# Task
All of the data needs to be repeated exactly.

# Record extracts
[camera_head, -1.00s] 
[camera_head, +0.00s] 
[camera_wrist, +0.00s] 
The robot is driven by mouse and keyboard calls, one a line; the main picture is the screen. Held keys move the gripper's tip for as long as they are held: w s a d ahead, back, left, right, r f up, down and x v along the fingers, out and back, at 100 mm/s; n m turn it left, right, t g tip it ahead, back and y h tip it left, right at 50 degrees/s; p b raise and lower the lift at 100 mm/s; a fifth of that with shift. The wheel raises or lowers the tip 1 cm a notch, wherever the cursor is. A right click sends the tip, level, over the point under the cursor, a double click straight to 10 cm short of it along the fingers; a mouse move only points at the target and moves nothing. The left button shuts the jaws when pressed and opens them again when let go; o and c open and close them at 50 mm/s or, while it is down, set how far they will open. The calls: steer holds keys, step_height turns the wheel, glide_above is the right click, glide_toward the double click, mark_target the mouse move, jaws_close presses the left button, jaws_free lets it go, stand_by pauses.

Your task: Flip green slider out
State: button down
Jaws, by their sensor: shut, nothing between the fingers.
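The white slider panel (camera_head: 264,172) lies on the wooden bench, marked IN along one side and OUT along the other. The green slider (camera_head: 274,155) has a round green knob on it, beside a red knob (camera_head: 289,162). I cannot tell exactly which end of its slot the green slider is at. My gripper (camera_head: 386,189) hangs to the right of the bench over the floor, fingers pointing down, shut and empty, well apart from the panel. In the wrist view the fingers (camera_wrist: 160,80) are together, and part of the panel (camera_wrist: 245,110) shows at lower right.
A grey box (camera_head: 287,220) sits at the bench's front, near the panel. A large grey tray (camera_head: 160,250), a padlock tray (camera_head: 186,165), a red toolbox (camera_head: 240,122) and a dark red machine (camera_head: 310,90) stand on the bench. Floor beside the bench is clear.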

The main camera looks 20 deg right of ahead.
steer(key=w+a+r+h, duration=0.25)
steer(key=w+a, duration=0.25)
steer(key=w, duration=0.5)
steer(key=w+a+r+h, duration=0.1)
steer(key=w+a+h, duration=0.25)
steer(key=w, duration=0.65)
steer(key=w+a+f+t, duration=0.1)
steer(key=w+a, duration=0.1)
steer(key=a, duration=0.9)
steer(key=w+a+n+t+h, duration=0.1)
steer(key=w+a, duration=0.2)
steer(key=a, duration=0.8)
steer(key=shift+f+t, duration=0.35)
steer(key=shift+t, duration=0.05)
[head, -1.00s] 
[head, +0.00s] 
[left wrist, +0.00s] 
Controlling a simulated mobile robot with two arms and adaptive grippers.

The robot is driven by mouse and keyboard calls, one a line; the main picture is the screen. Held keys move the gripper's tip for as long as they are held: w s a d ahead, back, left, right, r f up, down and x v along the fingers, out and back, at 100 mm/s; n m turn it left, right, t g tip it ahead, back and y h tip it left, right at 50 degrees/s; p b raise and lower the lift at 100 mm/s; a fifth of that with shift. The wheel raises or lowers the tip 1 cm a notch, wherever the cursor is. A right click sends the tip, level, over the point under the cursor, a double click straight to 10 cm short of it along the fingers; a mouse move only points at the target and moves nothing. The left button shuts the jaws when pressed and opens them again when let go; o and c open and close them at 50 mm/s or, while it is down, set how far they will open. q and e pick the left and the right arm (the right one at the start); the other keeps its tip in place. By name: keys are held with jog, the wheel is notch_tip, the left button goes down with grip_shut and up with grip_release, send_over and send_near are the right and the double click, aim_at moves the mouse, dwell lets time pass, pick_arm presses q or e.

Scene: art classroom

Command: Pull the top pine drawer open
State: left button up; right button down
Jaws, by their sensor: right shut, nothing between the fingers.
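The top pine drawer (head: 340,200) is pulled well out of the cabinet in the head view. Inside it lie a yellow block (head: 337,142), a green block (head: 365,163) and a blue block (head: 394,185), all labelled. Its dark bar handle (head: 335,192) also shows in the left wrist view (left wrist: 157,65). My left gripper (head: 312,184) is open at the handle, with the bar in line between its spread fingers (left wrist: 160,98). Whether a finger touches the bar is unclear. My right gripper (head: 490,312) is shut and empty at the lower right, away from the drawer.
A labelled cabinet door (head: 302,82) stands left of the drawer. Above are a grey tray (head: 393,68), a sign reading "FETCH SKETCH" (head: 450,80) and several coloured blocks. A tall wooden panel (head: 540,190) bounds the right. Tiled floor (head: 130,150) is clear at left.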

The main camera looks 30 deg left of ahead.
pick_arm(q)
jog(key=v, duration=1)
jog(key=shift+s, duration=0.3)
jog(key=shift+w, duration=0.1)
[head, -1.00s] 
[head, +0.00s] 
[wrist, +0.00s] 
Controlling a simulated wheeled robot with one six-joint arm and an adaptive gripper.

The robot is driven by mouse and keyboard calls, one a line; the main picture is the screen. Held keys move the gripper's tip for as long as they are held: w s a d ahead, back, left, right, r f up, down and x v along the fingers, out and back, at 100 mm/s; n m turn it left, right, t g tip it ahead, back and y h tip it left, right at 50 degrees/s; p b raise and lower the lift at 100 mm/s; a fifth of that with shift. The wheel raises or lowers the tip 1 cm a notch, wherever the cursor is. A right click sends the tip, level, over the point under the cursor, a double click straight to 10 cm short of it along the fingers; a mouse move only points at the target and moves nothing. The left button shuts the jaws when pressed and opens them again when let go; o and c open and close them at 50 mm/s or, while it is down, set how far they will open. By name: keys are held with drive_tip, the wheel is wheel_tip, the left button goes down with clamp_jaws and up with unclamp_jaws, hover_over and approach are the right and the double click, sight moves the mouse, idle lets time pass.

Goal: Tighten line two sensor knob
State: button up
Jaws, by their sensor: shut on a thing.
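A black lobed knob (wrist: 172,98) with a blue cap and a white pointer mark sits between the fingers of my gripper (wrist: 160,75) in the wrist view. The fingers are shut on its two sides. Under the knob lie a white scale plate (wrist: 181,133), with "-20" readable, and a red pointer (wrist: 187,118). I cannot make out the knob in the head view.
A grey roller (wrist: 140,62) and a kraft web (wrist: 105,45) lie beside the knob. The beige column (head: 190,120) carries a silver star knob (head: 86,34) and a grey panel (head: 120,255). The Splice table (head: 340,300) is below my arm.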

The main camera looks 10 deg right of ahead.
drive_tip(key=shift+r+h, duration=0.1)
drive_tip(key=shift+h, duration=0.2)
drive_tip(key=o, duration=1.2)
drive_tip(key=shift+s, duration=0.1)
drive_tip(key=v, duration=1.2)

# Exercise answer
[camera_head, -1.00s] 
[camera_head, +0.00s] 
[camera_wrist, +0.00s] 
The robot is driven by mouse and keyboard calls, one a line; the main picture is the screen. Held keys move the gripper's tip for as long as they are held: w s a d ahead, back, left, right, r f up, down and x v along the fingers, out and back, at 100 mm/s; n m turn it left, right, t g tip it ahead, back and y h tip it left, right at 50 degrees/s; p b raise and lower the lift at 100 mm/s; a fifth of that with shift. The wheel raises or lowers the tip 1 cm a notch, wherever the cursor is. A right click sends the tip, level, over the point under the cursor, a double click straight to 10 cm short of it along the fingers; a mouse move only points at the target and moves nothing. The left button shuts the jaws when pressed and opens them again when let go; o and c open and close them at 50 mm/s or, while it is down, set how far they will open. The calls: steer holds keys, step_height turns the wheel, glide_above is the right click, glide_toward the double click, mark_target the mouse move, jaws_close presses the left button, jaws_free lets it go, stand_by pauses.

Your task: Flip green slider out
State: button down
Jaws, by their sensor: shut, nothing between the fingers.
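The white slider panel (camera_head: 264,172) lies on the wooden bench, marked IN along one side and OUT along the other. The green slider (camera_head: 274,155) has a round green knob on it, beside a red knob (camera_head: 289,162). I cannot tell exactly which end of its slot the green slider is at. My gripper (camera_head: 386,189) hangs to the right of the bench over the floor, fingers pointing down, shut and empty, well apart from the panel. In the wrist view the fingers (camera_wrist: 160,80) are together, and part of the panel (camera_wrist: 245,110) shows at lower right.
A grey box (camera_head: 287,220) sits at the bench's front, near the panel. A large grey tray (camera_head: 160,250), a padlock tray (camera_head: 186,165), a red toolbox (camera_head: 240,122) and a dark red machine (camera_head: 310,90) stand on the bench. Floor beside the bench is clear.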

The main camera looks 20 deg right of ahead.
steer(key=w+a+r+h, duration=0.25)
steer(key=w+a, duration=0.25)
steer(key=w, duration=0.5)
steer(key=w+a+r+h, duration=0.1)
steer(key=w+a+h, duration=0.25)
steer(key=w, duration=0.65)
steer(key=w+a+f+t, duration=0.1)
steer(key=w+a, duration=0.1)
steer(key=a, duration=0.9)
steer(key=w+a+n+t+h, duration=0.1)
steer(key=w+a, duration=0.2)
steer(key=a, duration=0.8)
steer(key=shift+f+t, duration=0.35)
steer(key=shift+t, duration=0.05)
[head, -1.00s] 
[head, +0.00s] 
[left wrist, +0.00s] 
Controlling a simulated mobile robot with two arms and adaptive grippers.

The robot is driven by mouse and keyboard calls, one a line; the main picture is the screen. Held keys move the gripper's tip for as long as they are held: w s a d ahead, back, left, right, r f up, down and x v along the fingers, out and back, at 100 mm/s; n m turn it left, right, t g tip it ahead, back and y h tip it left, right at 50 degrees/s; p b raise and lower the lift at 100 mm/s; a fifth of that with shift. The wheel raises or lowers the tip 1 cm a notch, wherever the cursor is. A right click sends the tip, level, over the point under the cursor, a double click straight to 10 cm short of it along the fingers; a mouse move only points at the target and moves nothing. The left button shuts the jaws when pressed and opens them again when let go; o and c open and close them at 50 mm/s or, while it is down, set how far they will open. q and e pick the left and the right arm (the right one at the start); the other keeps its tip in place. By name: keys are held with jog, the wheel is notch_tip, the left button goes down with grip_shut and up with grip_release, send_over and send_near are the right and the double click, aim_at moves the mouse, dwell lets time pass, pick_arm presses q or e.

Scene: art classroom

Command: Pull the top pine drawer open
State: left button up; right button down
Jaws, by their sensor: right shut, nothing between the fingers.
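The top pine drawer (head: 340,200) is pulled well out of the cabinet in the head view. Inside it lie a yellow block (head: 337,142), a green block (head: 365,163) and a blue block (head: 394,185), all labelled. Its dark bar handle (head: 335,192) also shows in the left wrist view (left wrist: 157,65). My left gripper (head: 312,184) is open at the handle, with the bar in line between its spread fingers (left wrist: 160,98). Whether a finger touches the bar is unclear. My right gripper (head: 490,312) is shut and empty at the lower right, away from the drawer.
A labelled cabinet door (head: 302,82) stands left of the drawer. Above are a grey tray (head: 393,68), a sign reading "FETCH SKETCH" (head: 450,80) and several coloured blocks. A tall wooden panel (head: 540,190) bounds the right. Tiled floor (head: 130,150) is clear at left.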

The main camera looks 30 deg left of ahead.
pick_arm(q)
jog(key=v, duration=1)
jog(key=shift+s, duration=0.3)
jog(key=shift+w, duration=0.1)
[head, -1.00s] 
[head, +0.00s] 
[wrist, +0.00s] 
Controlling a simulated wheeled robot with one six-joint arm and an adaptive gripper.

The robot is driven by mouse and keyboard calls, one a line; the main picture is the screen. Held keys move the gripper's tip for as long as they are held: w s a d ahead, back, left, right, r f up, down and x v along the fingers, out and back, at 100 mm/s; n m turn it left, right, t g tip it ahead, back and y h tip it left, right at 50 degrees/s; p b raise and lower the lift at 100 mm/s; a fifth of that with shift. The wheel raises or lowers the tip 1 cm a notch, wherever the cursor is. A right click sends the tip, level, over the point under the cursor, a double click straight to 10 cm short of it along the fingers; a mouse move only points at the target and moves nothing. The left button shuts the jaws when pressed and opens them again when let go; o and c open and close them at 50 mm/s or, while it is down, set how far they will open. By name: keys are held with drive_tip, the wheel is wheel_tip, the left button goes down with clamp_jaws and up with unclamp_jaws, hover_over and approach are the right and the double click, sight moves the mouse, idle lets time pass.

Goal: Tighten line two sensor knob
State: button up
Jaws, by their sensor: shut on a thing.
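A black lobed knob (wrist: 172,98) with a blue cap and a white pointer mark sits between the fingers of my gripper (wrist: 160,75) in the wrist view. The fingers are shut on its two sides. Under the knob lie a white scale plate (wrist: 181,133), with "-20" readable, and a red pointer (wrist: 187,118). I cannot make out the knob in the head view.
A grey roller (wrist: 140,62) and a kraft web (wrist: 105,45) lie beside the knob. The beige column (head: 190,120) carries a silver star knob (head: 86,34) and a grey panel (head: 120,255). The Splice table (head: 340,300) is below my arm.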

The main camera looks 10 deg right of ahead.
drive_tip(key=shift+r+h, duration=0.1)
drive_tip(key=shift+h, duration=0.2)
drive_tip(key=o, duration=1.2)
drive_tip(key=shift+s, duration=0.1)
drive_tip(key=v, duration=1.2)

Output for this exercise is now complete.